Three Highlands patrollers -Tom Snyder, Craig Soddy and Chris Kessler – were killed by a slab avalanche while they were working the G-Zones, an area of the bowl that remains closed.

Kevin Heinecken, snow safety director for the Highlands patrol, said more terrain has been opened farther into the bowl “as we feel more comfortable with it.”

In 1997-98 the patrol got terrain open as far as an area known as the Y-Zones, significantly farther down the ridge from Steep N’ Deep. Last season, they worked their way up to Grahamsters, at the edge of the B-Zones.

This season, the next highest tracks, Steep N’ Deep and Before, formerly known as B-4, opened for public use without patrol guidance.
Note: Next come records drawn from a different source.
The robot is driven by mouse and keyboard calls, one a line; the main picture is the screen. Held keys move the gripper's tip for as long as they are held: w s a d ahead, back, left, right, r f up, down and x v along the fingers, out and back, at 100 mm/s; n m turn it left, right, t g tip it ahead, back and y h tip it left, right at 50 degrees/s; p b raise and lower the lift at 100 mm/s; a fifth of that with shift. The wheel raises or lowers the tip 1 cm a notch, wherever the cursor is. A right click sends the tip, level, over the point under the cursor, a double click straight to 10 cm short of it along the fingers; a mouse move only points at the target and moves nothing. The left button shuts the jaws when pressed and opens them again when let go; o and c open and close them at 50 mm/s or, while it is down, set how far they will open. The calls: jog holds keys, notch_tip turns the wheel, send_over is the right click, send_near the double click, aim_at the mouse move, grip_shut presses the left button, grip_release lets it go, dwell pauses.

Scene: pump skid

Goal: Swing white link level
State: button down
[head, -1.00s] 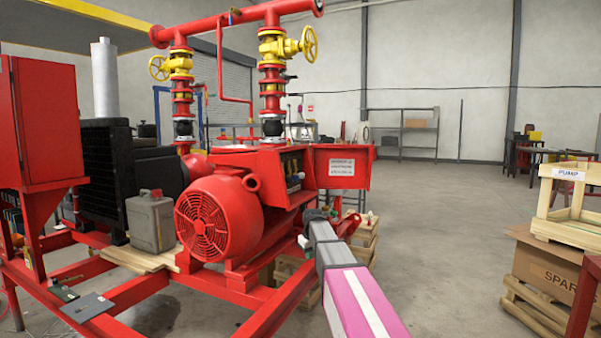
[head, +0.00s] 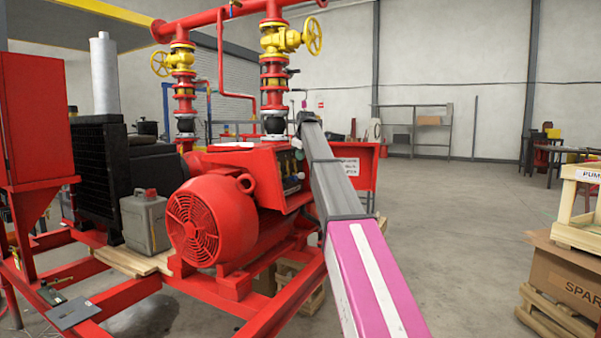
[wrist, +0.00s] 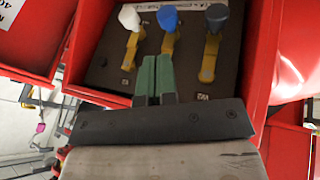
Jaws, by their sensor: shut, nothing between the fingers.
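The white-knobbed link (wrist: 129,17) is at the upper left of the wrist view, on a yellow stem that runs down the picture. It stands on a dark panel (wrist: 105,68) inside a red box. Beside it are a blue-knobbed link (wrist: 167,18) and a dark grey-knobbed link (wrist: 216,17), both on yellow stems. My gripper (wrist: 156,62) has its green fingers together and empty. The fingertips lie over the lower part of the blue link's stem, right of the white one. I cannot tell whether they touch it. In the head view my arm hides part of the panel (head: 291,168).
The red box walls (wrist: 258,60) closely surround the panel. A red motor (head: 210,220) stands left of my arm in the head view. Red pipes with yellow valves (head: 281,40) rise behind. Open floor lies to the right, with a wooden crate (head: 580,205) on a cardboard box.

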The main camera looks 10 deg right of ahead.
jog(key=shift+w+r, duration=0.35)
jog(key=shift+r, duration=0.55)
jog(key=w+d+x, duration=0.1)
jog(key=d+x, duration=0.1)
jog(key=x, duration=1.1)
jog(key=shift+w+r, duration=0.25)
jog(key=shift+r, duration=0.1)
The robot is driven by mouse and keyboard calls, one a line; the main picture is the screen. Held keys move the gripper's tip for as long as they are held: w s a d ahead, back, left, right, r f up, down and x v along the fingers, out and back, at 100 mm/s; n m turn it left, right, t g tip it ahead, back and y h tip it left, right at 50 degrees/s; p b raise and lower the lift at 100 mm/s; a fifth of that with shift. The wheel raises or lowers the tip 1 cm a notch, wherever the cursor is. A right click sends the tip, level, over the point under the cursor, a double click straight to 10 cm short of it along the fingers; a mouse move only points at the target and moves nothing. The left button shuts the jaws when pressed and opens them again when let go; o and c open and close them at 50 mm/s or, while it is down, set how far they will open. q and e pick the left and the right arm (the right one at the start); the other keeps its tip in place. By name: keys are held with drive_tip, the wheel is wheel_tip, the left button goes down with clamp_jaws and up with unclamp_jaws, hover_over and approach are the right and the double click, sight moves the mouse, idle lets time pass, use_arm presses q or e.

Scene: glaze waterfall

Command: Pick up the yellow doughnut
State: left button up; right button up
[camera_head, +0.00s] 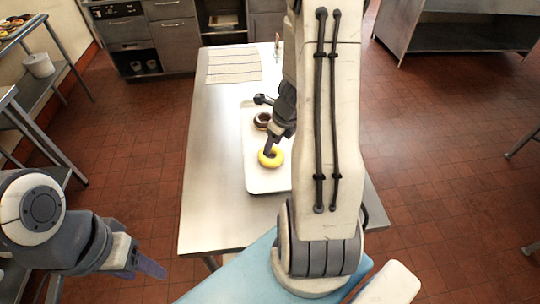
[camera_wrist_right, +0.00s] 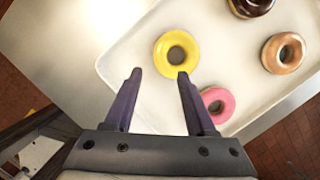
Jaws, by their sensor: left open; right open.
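The yellow doughnut (camera_head: 271,157) lies on a white tray (camera_head: 255,186) on the metal table in the head view. In the right wrist view the yellow doughnut (camera_wrist_right: 162,57) lies flat, just beyond the fingertips and toward the gap between them. My right gripper (camera_wrist_right: 158,74) is open and empty, above the tray; it also shows in the head view (camera_head: 265,125), partly hidden by my arm. The right fingertip overlaps the doughnut's edge in the picture; I cannot tell if they touch. My left gripper (camera_head: 148,268) is open and empty, off the table at lower left.
A pink doughnut (camera_wrist_right: 217,103) lies close to the right finger. A glazed doughnut (camera_wrist_right: 283,53) and a chocolate doughnut (camera_wrist_right: 251,5) are also on the tray. A striped cloth (camera_head: 234,64) lies at the table's far end. The table's left side is clear.

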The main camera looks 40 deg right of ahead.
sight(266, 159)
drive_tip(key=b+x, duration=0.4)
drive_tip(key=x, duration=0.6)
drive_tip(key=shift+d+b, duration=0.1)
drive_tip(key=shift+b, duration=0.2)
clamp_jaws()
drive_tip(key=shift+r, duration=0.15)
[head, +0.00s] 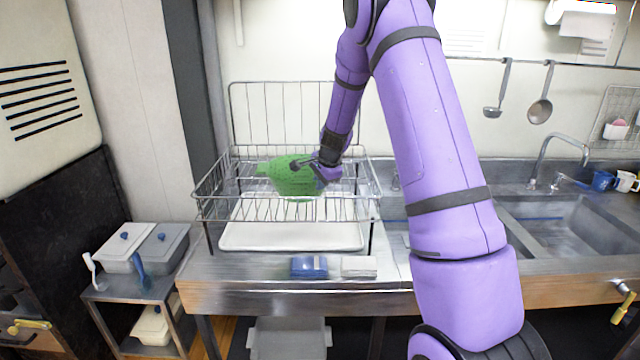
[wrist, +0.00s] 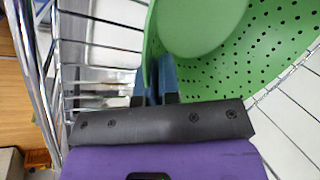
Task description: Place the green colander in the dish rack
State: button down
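The green colander (head: 290,177) is inside the wire dish rack (head: 214,208), tilted, seen through the front wires in the head view. In the wrist view the colander (wrist: 245,50) shows its perforated wall and smooth round base. My gripper (head: 318,165) reaches into the rack from the right, at the colander's right side. In the wrist view my gripper's fingers (wrist: 155,80) are close together at the colander's rim, with the rim between them. Whether the colander bears on the rack floor is hidden.
A white drip tray (head: 290,236) lies under the rack. A blue sponge (head: 309,267) and a pale cloth (head: 358,267) lie at the counter's front edge. The sink (head: 560,232) is at right. Grey bins (head: 140,248) stand at lower left.

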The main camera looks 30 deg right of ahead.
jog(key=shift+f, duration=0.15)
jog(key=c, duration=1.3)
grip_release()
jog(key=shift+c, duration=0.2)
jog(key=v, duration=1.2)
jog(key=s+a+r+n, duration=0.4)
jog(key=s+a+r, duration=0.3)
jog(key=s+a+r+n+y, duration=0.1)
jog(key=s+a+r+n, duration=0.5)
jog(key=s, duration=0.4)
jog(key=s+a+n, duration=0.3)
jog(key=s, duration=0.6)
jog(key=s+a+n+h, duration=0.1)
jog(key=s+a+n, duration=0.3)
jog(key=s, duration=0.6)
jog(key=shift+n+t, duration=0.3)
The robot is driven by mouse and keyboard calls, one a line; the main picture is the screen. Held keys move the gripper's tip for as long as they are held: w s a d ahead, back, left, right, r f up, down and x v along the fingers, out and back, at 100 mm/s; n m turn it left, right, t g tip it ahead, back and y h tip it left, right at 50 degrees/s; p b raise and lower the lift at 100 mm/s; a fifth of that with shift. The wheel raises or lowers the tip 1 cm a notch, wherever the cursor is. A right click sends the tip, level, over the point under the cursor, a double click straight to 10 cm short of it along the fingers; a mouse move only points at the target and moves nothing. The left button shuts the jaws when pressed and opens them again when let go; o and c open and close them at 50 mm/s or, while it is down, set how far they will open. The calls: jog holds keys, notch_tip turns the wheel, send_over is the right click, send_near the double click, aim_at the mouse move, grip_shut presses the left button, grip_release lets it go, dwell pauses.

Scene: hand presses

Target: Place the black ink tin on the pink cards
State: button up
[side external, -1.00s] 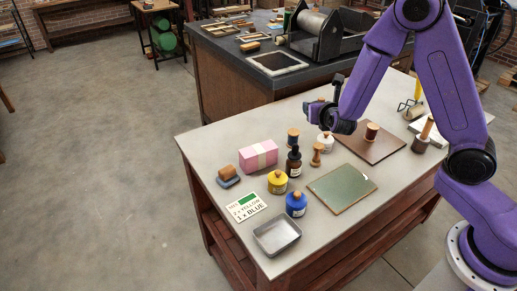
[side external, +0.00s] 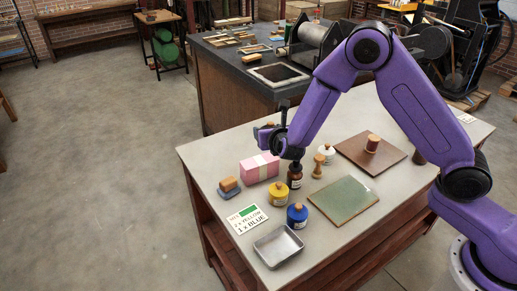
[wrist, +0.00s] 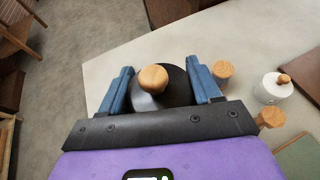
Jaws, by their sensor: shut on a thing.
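The black ink tin (wrist: 178,88) is a dark round tin with a wooden knob, held between the two blue fingers of my gripper (wrist: 160,70) in the wrist view. The pink cards (side external: 256,172) are a pink block with a pale band, lying on the table in the side view. My gripper (side external: 266,136) is above the cards there, shut on the tin. The tin is small and hard to make out in that view. The cards are hidden from the wrist view.
A yellow tin (side external: 279,196), a blue tin (side external: 297,218), a white jar (side external: 327,154) and a wooden-handled stamp (side external: 318,170) stand nearby. A sorting card (side external: 246,219) and metal tray (side external: 278,248) lie in front.

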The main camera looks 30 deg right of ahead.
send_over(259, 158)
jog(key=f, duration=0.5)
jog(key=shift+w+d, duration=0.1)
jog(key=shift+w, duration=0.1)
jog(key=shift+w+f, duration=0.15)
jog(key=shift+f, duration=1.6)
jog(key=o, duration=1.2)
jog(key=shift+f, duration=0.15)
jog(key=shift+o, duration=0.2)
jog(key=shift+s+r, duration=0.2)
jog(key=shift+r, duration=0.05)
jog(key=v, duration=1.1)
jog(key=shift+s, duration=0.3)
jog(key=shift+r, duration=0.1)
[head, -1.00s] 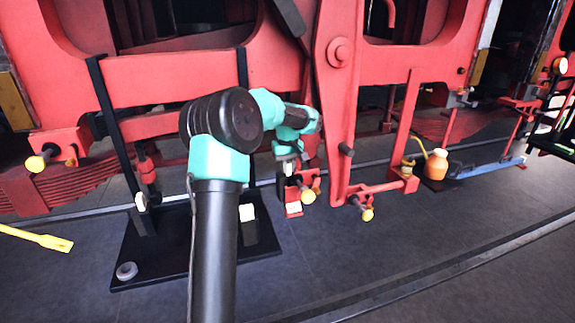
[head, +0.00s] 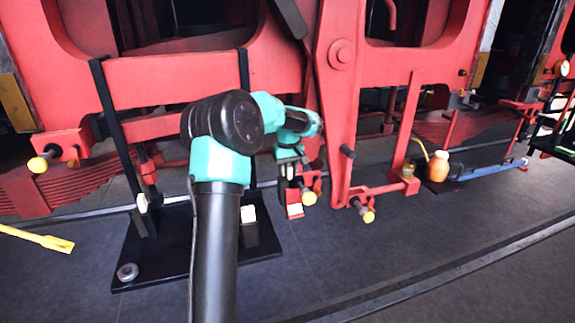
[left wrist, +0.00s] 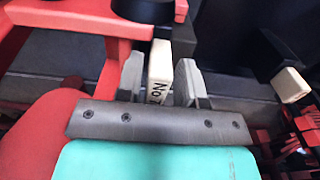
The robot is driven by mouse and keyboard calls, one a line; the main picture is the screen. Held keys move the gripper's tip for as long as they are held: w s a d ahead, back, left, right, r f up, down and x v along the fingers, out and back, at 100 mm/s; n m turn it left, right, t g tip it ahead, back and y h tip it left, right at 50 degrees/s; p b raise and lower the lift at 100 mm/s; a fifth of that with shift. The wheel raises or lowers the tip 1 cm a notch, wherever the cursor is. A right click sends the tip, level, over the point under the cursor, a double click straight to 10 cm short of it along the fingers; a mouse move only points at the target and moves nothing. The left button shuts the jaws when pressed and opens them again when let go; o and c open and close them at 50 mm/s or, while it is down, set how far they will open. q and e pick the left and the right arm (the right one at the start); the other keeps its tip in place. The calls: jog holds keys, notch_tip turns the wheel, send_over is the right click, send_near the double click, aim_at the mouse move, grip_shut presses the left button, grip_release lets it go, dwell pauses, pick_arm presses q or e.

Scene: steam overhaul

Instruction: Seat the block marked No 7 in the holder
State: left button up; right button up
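In the left wrist view, the cream block (left wrist: 158,72) sits between the fingers of my left gripper (left wrist: 160,85). Dark letters starting "No" show on its near face; the rest is hidden by the gripper body. The fingers look closed on its two sides, and its far end reaches past the fingertips toward a black round part. In the head view, my left gripper (head: 290,170) points down beside the red frame, above a small red bracket with a pale face (head: 294,208). I cannot tell which part is the holder. My right gripper is not in view.
A black base plate (head: 180,265) carries two dark uprights and a second cream block (head: 248,213). A grey ring (head: 128,272) lies on its front corner. An orange jar (head: 437,167) stands right.

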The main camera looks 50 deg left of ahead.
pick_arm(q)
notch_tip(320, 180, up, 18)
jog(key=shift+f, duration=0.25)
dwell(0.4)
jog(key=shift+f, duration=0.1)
Expert skiers and riders are getting a chance to enjoy that special terrain now only because of countless hours of hard work the patrol put into it earlier in the season. Heinecken credited the Skico with allowing the patrol to put a lot of time and energy into the bowl work.

“We boot-packed this pitch three separate times, we patrollers,” said Heinecken. “We’ve got a lot of man-hours into it. That’s why in a season like this, with the general avalanche conditions, we are able to hopefully hang on to something like this.

“When it starts snowing you start to see the returns. You’re out here working for six weeks without snow just beating around the rocks, then all of a sudden we get snow and it’s just fantastic skiing. All the work paid off.”

Word of Before and Steep N’ Deep spread quickly when the Aspen area started receiving heavy snows two and a half weeks ago. The long hike required pares the number of people who make it that high into the bowl, but on Friday morning the east-facing slope was visited by about 12 skiers in the first hour it was open.

“The award for us, besides getting to ski a little bit here too, is seeing everybody stoked about it and finally starting to see the skiers come out of the woodwork,” said Heinecken.

There’s a chance that additional terrain above Steep N’ Deep will open this season. The next track has already been named White Kitchen.

“I’d love to see the whole thing open, that’s kind of a personal goal, but you can’t push against Mother Nature too hard,” said Heinecken.